[BEGIN Data for this exercise]
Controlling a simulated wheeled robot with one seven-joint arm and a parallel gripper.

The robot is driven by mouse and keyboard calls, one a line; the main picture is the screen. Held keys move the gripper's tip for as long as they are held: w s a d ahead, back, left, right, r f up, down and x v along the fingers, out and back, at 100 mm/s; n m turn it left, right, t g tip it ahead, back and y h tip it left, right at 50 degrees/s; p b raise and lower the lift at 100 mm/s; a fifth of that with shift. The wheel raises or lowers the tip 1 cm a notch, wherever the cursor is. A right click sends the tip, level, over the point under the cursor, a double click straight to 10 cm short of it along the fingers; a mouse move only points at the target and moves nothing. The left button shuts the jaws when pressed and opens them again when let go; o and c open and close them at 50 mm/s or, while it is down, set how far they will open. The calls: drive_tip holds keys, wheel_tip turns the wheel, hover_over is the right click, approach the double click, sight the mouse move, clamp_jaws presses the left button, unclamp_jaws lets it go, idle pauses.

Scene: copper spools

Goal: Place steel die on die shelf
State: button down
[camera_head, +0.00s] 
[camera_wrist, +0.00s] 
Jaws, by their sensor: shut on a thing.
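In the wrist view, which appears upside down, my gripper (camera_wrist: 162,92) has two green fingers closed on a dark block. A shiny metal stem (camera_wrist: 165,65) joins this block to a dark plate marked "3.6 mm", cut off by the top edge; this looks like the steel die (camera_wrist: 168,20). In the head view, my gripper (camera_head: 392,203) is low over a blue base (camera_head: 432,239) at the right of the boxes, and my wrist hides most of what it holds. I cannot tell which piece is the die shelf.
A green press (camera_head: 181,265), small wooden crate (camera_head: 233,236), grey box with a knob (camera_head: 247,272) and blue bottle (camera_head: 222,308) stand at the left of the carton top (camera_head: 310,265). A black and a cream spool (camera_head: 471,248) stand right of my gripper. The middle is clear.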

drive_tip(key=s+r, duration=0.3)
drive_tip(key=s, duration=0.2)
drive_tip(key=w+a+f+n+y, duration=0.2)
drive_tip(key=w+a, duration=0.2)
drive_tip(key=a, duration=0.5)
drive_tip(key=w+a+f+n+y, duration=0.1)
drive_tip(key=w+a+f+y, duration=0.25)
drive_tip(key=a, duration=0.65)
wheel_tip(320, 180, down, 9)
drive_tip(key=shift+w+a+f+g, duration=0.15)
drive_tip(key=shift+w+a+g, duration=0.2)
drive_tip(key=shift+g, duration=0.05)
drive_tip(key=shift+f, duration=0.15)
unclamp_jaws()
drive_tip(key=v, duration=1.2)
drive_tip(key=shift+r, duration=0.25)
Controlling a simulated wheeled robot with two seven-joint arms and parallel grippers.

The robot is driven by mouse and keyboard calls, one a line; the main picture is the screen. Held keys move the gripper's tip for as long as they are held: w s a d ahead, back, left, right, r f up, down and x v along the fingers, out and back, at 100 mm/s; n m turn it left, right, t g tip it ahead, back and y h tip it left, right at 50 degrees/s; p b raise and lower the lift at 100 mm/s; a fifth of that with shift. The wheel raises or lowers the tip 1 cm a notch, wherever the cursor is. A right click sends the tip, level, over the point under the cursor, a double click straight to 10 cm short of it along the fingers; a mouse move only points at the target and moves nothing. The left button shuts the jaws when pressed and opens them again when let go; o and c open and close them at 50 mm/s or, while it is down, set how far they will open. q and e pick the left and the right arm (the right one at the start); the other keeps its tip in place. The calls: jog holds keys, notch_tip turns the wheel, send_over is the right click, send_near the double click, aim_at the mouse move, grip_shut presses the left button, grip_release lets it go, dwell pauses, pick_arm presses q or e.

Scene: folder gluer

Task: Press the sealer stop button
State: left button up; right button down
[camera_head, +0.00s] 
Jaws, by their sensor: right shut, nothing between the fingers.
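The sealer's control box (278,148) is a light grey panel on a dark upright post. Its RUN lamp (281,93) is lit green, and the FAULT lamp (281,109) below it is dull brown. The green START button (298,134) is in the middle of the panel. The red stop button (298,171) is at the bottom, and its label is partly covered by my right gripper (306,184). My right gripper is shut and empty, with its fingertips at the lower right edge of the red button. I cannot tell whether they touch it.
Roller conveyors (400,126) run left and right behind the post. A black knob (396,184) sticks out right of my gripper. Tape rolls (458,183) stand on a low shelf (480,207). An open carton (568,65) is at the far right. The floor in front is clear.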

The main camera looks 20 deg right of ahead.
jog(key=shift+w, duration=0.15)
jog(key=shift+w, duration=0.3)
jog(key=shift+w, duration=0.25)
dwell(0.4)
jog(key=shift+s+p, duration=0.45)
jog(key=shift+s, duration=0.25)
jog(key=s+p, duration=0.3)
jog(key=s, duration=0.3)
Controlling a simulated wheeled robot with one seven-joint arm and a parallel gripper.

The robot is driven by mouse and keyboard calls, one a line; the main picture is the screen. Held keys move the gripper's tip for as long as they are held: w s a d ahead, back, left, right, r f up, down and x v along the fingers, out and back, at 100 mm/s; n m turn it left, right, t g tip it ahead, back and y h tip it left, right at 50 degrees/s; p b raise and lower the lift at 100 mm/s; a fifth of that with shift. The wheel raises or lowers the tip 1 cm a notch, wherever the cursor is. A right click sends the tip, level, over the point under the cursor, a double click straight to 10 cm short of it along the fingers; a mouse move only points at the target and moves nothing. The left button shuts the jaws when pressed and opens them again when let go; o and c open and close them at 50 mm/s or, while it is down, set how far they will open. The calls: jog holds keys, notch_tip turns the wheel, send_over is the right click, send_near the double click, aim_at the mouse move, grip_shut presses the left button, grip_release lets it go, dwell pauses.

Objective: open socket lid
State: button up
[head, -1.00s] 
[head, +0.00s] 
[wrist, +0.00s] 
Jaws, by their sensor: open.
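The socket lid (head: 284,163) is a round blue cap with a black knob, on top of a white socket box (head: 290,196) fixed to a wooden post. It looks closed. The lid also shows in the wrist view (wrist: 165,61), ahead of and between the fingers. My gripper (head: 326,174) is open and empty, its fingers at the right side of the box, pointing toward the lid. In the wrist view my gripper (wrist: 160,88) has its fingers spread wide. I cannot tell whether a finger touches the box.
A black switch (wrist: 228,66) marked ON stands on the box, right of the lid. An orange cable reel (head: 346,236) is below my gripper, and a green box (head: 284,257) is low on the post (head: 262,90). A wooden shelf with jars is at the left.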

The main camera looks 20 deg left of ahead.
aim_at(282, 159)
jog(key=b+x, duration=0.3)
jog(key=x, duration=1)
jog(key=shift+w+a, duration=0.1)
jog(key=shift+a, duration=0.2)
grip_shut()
[END Data for this exercise]
Each entry is to be returned in full, character for character.

Controlling a simulated wheeled robot with one seven-joint arm and a parallel gripper.

The robot is driven by mouse and keyboard calls, one a line; the main picture is the screen. Held keys move the gripper's tip for as long as they are held: w s a d ahead, back, left, right, r f up, down and x v along the fingers, out and back, at 100 mm/s; n m turn it left, right, t g tip it ahead, back and y h tip it left, right at 50 degrees/s; p b raise and lower the lift at 100 mm/s; a fifth of that with shift. The wheel raises or lowers the tip 1 cm a notch, wherever the cursor is. A right click sends the tip, level, over the point under the cursor, a double click straight to 10 cm short of it along the fingers; a mouse move only points at the target and moves nothing. The left button shuts the jaws when pressed and opens them again when let go; o and c open and close them at 50 mm/s or, while it is down, set how far they will open. The calls: drive_tip holds keys, wheel_tip turns the wheel, hover_over is the right click, approach the double click, sight the mouse move, clamp_jaws presses the left button, unclamp_jaws lets it go, idle pauses.

Scene: copper spools

Goal: Place steel die on die shelf
State: button down
[camera_head, +0.00s] 
[camera_wrist, +0.00s] 
Jaws, by their sensor: shut on a thing.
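In the wrist view, which appears upside down, my gripper (camera_wrist: 162,92) has two green fingers closed on a dark block. A shiny metal stem (camera_wrist: 165,65) joins this block to a dark plate marked "3.6 mm", cut off by the top edge; this looks like the steel die (camera_wrist: 168,20). In the head view, my gripper (camera_head: 392,203) is low over a blue base (camera_head: 432,239) at the right of the boxes, and my wrist hides most of what it holds. I cannot tell which piece is the die shelf.
A green press (camera_head: 181,265), small wooden crate (camera_head: 233,236), grey box with a knob (camera_head: 247,272) and blue bottle (camera_head: 222,308) stand at the left of the carton top (camera_head: 310,265). A black and a cream spool (camera_head: 471,248) stand right of my gripper. The middle is clear.

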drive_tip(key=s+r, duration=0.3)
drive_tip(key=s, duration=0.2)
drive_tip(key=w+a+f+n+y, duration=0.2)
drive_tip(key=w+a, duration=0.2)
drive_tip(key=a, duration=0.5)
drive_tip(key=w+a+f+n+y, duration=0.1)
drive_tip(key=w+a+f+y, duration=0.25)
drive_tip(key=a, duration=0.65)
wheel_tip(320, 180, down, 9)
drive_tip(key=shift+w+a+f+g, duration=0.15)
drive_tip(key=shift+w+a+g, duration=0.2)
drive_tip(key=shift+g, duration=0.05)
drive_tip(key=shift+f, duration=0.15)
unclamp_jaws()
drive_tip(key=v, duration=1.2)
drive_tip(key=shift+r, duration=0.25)
Controlling a simulated wheeled robot with two seven-joint arms and parallel grippers.

The robot is driven by mouse and keyboard calls, one a line; the main picture is the screen. Held keys move the gripper's tip for as long as they are held: w s a d ahead, back, left, right, r f up, down and x v along the fingers, out and back, at 100 mm/s; n m turn it left, right, t g tip it ahead, back and y h tip it left, right at 50 degrees/s; p b raise and lower the lift at 100 mm/s; a fifth of that with shift. The wheel raises or lowers the tip 1 cm a notch, wherever the cursor is. A right click sends the tip, level, over the point under the cursor, a double click straight to 10 cm short of it along the fingers; a mouse move only points at the target and moves nothing. The left button shuts the jaws when pressed and opens them again when let go; o and c open and close them at 50 mm/s or, while it is down, set how far they will open. q and e pick the left and the right arm (the right one at the start); the other keeps its tip in place. The calls: jog holds keys, notch_tip turns the wheel, send_over is the right click, send_near the double click, aim_at the mouse move, grip_shut presses the left button, grip_release lets it go, dwell pauses, pick_arm presses q or e.

Scene: folder gluer

Task: Press the sealer stop button
State: left button up; right button down
[camera_head, +0.00s] 
Jaws, by their sensor: right shut, nothing between the fingers.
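The sealer's control box (278,148) is a light grey panel on a dark upright post. Its RUN lamp (281,93) is lit green, and the FAULT lamp (281,109) below it is dull brown. The green START button (298,134) is in the middle of the panel. The red stop button (298,171) is at the bottom, and its label is partly covered by my right gripper (306,184). My right gripper is shut and empty, with its fingertips at the lower right edge of the red button. I cannot tell whether they touch it.
Roller conveyors (400,126) run left and right behind the post. A black knob (396,184) sticks out right of my gripper. Tape rolls (458,183) stand on a low shelf (480,207). An open carton (568,65) is at the far right. The floor in front is clear.

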The main camera looks 20 deg right of ahead.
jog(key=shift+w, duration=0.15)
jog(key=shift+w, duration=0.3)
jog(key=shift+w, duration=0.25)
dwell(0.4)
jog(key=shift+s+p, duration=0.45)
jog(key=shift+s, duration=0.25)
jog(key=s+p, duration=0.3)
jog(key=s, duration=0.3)
Controlling a simulated wheeled robot with one seven-joint arm and a parallel gripper.

The robot is driven by mouse and keyboard calls, one a line; the main picture is the screen. Held keys move the gripper's tip for as long as they are held: w s a d ahead, back, left, right, r f up, down and x v along the fingers, out and back, at 100 mm/s; n m turn it left, right, t g tip it ahead, back and y h tip it left, right at 50 degrees/s; p b raise and lower the lift at 100 mm/s; a fifth of that with shift. The wheel raises or lowers the tip 1 cm a notch, wherever the cursor is. A right click sends the tip, level, over the point under the cursor, a double click straight to 10 cm short of it along the fingers; a mouse move only points at the target and moves nothing. The left button shuts the jaws when pressed and opens them again when let go; o and c open and close them at 50 mm/s or, while it is down, set how far they will open. The calls: jog holds keys, notch_tip turns the wheel, send_over is the right click, send_near the double click, aim_at the mouse move, grip_shut presses the left button, grip_release lets it go, dwell pauses.

Objective: open socket lid
State: button up
[head, -1.00s] 
[head, +0.00s] 
[wrist, +0.00s] 
Jaws, by their sensor: open.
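The socket lid (head: 284,163) is a round blue cap with a black knob, on top of a white socket box (head: 290,196) fixed to a wooden post. It looks closed. The lid also shows in the wrist view (wrist: 165,61), ahead of and between the fingers. My gripper (head: 326,174) is open and empty, its fingers at the right side of the box, pointing toward the lid. In the wrist view my gripper (wrist: 160,88) has its fingers spread wide. I cannot tell whether a finger touches the box.
A black switch (wrist: 228,66) marked ON stands on the box, right of the lid. An orange cable reel (head: 346,236) is below my gripper, and a green box (head: 284,257) is low on the post (head: 262,90). A wooden shelf with jars is at the left.

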The main camera looks 20 deg left of ahead.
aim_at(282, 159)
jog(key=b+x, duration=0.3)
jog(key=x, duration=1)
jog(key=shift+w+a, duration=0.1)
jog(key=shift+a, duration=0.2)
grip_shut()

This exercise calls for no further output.